Exercise objective:
In the data below, find every line with the string "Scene" and pull it out.

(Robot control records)
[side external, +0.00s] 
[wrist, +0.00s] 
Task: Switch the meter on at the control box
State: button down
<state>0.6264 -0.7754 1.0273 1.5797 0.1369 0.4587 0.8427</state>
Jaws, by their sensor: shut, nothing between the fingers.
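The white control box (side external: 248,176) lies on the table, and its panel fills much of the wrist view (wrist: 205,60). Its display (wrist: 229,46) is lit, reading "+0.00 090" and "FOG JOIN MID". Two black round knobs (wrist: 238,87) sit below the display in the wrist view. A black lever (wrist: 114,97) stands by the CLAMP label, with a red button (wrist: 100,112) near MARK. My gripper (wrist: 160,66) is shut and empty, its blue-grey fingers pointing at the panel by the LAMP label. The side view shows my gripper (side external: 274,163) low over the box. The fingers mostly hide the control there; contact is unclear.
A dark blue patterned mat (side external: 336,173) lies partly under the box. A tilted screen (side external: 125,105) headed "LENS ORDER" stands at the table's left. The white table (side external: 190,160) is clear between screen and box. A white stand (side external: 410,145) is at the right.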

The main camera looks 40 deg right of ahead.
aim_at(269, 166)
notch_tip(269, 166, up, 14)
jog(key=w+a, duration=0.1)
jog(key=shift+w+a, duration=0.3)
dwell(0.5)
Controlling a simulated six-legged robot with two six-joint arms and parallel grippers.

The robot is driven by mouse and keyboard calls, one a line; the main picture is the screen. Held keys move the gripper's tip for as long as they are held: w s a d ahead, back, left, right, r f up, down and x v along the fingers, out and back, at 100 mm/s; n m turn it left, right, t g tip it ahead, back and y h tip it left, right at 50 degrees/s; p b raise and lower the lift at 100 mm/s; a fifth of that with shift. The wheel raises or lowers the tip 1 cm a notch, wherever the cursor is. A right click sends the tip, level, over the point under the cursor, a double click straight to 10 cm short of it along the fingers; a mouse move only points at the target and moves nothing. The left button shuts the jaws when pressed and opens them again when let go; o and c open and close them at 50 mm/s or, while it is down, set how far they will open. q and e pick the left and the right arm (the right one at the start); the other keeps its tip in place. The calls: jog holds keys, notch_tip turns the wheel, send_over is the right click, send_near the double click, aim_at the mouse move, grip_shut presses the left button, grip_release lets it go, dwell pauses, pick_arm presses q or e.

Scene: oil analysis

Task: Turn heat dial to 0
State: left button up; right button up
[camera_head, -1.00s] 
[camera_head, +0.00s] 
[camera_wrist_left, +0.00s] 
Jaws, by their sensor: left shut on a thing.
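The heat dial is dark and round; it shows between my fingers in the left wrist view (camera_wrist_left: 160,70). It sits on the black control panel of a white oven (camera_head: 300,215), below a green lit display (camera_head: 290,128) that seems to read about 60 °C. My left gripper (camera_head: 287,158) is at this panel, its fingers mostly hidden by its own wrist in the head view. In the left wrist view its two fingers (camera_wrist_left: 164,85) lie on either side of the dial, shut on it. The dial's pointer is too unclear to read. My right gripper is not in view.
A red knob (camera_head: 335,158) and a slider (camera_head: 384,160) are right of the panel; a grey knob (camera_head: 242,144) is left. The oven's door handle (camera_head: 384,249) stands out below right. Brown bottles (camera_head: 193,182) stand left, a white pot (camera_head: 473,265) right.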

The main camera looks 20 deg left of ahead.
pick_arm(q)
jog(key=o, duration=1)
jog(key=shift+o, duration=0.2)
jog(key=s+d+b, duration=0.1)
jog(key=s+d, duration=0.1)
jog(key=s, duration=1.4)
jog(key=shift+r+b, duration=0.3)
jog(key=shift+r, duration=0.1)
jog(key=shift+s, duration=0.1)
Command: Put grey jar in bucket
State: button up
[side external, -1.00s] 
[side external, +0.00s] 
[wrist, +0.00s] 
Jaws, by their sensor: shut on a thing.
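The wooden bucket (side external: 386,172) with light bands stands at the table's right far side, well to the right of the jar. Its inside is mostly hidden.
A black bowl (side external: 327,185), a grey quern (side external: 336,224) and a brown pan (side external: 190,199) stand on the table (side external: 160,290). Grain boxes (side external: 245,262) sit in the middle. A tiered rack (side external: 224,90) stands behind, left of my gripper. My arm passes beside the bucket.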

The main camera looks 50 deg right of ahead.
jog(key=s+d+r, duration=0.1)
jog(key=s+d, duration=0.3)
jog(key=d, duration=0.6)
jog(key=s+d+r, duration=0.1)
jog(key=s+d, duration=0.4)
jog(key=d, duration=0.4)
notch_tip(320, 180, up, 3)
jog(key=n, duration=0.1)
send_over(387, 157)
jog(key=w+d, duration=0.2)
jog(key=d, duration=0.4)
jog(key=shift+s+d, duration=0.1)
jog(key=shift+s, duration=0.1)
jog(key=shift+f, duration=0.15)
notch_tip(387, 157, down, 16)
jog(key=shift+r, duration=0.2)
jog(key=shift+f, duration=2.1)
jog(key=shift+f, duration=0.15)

...

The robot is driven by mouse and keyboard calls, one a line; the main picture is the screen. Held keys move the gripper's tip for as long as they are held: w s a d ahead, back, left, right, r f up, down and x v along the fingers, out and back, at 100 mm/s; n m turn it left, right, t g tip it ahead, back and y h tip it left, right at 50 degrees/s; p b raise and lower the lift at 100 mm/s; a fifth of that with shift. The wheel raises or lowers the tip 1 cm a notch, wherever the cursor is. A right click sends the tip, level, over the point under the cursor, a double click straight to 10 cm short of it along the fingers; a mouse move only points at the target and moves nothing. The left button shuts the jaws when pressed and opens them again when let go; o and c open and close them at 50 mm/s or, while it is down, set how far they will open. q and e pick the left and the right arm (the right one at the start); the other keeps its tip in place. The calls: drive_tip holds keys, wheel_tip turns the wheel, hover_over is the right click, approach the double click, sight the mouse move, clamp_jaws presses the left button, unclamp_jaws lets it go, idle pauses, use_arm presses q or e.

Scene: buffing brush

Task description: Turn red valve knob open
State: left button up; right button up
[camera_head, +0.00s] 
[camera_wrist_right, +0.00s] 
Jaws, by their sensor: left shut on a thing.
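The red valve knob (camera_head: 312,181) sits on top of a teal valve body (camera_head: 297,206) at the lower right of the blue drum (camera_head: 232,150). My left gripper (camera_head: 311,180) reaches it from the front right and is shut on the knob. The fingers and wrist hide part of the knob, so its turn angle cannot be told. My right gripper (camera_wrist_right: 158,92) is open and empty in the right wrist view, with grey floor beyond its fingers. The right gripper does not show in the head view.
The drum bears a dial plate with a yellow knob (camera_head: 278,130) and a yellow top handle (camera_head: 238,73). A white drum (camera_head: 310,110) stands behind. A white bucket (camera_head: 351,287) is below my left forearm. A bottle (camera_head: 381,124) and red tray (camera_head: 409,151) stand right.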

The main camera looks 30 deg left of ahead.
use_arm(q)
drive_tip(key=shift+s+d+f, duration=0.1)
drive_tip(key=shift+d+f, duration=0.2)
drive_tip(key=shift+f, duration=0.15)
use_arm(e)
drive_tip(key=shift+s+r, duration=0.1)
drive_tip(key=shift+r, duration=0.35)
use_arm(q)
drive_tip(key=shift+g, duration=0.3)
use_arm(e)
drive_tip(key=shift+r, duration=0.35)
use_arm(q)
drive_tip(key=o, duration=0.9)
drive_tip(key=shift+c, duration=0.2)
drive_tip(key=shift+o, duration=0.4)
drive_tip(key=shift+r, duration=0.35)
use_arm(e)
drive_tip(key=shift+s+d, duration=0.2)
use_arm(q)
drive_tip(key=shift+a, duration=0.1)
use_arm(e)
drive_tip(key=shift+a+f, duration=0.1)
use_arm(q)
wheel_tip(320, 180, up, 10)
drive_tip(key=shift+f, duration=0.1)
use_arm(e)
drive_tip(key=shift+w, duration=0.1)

Task output:
Scene: oil analysis
Scene: buffing brush

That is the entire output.